Well, friends, I’m happy to report: Now a season and a half into its big flash-forward experiment, Star Trek: Discovery is flourishing. Not only has their new situation obliged every member of the crew to take new and deeper stock of their own hearts, but the fragile, nearly alien political landscape they’ve found themselves thrust in the middle of has obliged them each to recontextualize their understanding of—and commitment to—the Federation’s core principles at every scale. What does it mean to be a member planet in the Federation? What does it mean to be a commissioned Star Fleet officer? What do they owe each other, as sentient beings, if either institution either ceases to exist, or at least ceases to stand for what it did in a time now so long past?

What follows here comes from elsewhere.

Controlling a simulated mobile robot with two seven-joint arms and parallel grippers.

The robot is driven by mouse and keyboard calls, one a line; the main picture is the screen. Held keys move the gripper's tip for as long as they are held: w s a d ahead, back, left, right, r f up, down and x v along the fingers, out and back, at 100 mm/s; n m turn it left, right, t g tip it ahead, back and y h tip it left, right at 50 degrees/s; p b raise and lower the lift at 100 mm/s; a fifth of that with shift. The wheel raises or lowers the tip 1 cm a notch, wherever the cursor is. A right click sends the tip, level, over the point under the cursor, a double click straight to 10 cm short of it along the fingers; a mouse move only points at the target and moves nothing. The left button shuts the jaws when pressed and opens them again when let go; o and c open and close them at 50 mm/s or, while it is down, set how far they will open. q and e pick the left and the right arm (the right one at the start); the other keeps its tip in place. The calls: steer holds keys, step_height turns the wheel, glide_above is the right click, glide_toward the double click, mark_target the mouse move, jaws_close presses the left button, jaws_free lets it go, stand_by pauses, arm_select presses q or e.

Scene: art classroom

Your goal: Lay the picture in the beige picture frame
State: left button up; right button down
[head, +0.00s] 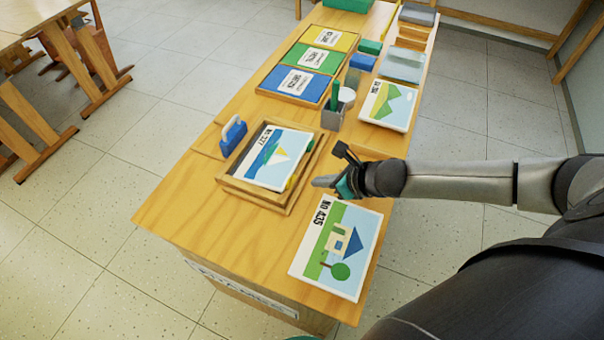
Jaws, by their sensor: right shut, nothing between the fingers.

Across the board, Discovery’s attempt to wrestle with these questions has borne fascinating fruit. In some cases, it’s led to the introduction of compelling new characters—David Ajala’s Booker, Blu del Barrio’s Adira, Ian Alexander’s Gray, Oded Fehr’s Admiral Vance and David Cronenberg’s (yes: that David Cronenberg) blandly stoic Kovich chief among them. In others, it’s led to some surprising, if occasionally sad, crew departures. In every case, though, it’s allowed for a renegotiation of both the series’ unique interpersonal dynamics and the franchise’s grander, universal themes that is as constructive as it is entertaining.